EXERCISE: Filter these entries so that only lines with the word "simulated" remain.

(Data records)
........

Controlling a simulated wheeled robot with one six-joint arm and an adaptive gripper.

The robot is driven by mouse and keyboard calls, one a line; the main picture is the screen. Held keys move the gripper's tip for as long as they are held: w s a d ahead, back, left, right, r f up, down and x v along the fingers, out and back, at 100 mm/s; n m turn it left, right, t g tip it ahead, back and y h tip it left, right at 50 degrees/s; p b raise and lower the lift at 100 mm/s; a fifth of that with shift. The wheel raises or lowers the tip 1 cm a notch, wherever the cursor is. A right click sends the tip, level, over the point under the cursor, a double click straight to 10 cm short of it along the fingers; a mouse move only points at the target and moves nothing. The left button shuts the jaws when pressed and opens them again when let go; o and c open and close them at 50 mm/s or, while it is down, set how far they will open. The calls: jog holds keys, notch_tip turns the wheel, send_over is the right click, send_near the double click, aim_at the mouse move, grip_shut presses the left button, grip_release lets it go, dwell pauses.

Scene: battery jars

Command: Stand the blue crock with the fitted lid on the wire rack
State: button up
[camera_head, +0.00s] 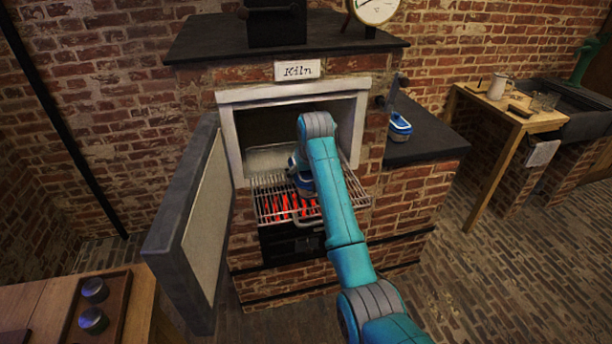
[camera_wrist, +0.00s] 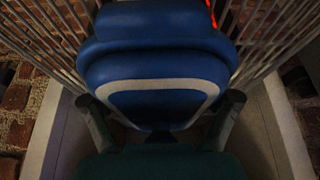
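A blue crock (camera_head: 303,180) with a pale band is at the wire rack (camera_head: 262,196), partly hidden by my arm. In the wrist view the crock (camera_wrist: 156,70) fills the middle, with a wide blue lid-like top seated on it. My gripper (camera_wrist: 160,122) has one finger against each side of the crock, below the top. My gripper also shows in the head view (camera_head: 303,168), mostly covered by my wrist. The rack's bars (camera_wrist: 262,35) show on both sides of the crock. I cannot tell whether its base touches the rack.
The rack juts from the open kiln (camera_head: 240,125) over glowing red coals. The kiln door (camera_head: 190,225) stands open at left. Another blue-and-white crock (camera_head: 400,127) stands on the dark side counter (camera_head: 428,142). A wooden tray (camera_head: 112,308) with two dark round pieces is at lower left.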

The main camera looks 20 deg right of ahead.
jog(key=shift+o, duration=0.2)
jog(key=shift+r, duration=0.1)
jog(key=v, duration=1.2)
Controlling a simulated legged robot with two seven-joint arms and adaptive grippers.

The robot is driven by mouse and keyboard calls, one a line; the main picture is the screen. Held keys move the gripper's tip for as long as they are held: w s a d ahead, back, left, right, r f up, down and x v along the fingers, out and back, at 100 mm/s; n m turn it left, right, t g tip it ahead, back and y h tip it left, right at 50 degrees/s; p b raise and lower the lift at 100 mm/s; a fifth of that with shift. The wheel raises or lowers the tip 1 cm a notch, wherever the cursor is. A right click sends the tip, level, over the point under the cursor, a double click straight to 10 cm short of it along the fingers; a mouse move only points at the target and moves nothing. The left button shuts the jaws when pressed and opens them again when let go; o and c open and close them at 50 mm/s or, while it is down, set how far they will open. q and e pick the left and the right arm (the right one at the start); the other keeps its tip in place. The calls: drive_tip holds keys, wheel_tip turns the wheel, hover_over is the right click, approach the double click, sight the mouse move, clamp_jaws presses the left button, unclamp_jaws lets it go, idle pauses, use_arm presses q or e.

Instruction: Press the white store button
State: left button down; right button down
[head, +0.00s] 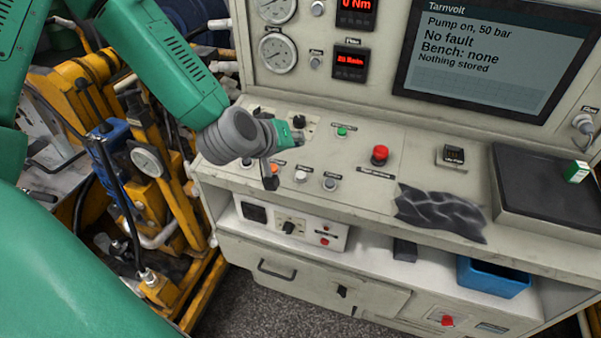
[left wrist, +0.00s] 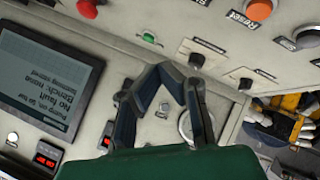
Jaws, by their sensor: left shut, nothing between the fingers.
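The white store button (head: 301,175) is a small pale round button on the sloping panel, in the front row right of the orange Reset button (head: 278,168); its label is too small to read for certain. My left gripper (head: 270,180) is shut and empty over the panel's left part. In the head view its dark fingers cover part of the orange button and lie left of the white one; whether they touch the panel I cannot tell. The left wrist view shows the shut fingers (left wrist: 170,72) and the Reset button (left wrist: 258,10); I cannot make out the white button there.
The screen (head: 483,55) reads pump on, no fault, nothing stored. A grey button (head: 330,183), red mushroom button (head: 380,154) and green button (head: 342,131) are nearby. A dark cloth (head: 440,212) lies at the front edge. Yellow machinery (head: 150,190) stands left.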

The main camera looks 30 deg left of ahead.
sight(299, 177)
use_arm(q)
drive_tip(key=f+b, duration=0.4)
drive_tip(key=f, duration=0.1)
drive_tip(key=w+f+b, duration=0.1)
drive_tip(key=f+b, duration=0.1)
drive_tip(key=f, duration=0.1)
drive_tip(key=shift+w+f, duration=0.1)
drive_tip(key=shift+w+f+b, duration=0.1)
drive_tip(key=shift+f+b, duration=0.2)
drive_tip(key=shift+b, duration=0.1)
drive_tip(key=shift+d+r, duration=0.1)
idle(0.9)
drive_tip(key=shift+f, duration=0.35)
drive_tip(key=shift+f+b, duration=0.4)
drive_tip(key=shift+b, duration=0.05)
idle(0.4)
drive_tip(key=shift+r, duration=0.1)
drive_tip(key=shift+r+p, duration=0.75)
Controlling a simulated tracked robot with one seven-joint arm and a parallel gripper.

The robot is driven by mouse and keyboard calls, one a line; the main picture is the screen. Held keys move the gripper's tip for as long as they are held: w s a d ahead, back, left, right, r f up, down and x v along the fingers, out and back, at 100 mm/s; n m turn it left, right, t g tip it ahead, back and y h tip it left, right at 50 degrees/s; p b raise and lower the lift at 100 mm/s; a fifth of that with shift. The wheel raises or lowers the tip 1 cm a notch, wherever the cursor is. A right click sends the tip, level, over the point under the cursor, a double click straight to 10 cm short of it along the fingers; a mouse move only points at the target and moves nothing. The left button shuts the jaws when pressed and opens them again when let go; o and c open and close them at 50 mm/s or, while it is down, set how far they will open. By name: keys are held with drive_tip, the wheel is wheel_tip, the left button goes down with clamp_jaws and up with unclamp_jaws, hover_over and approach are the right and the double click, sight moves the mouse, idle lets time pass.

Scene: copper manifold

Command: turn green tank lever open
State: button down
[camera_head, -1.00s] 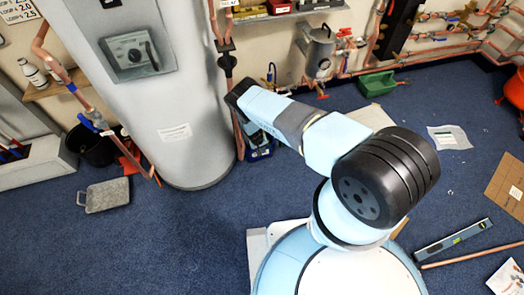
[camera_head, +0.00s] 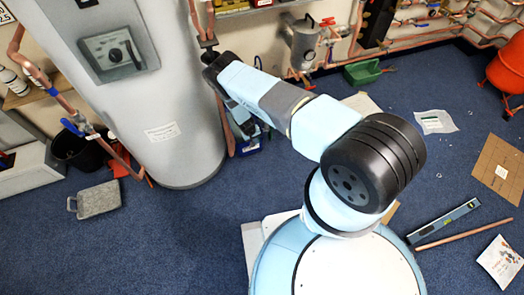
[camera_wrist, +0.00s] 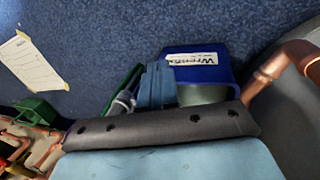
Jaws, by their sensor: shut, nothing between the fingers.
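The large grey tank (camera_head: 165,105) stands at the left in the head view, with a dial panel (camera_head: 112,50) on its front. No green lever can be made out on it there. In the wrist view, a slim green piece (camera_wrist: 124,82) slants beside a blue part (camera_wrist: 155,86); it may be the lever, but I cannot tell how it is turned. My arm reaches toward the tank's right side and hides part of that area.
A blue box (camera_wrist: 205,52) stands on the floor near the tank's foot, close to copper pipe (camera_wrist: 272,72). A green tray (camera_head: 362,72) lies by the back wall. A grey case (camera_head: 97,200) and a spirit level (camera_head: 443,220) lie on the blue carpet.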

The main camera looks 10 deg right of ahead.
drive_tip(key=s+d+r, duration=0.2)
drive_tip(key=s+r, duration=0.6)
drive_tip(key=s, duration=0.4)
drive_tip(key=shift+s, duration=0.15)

........

RESPONSE FOR THIS EXERCISE:
Controlling a simulated wheeled robot with one six-joint arm and an adaptive gripper.
Controlling a simulated legged robot with two seven-joint arms and adaptive grippers.
Controlling a simulated tracked robot with one seven-joint arm and a parallel gripper.

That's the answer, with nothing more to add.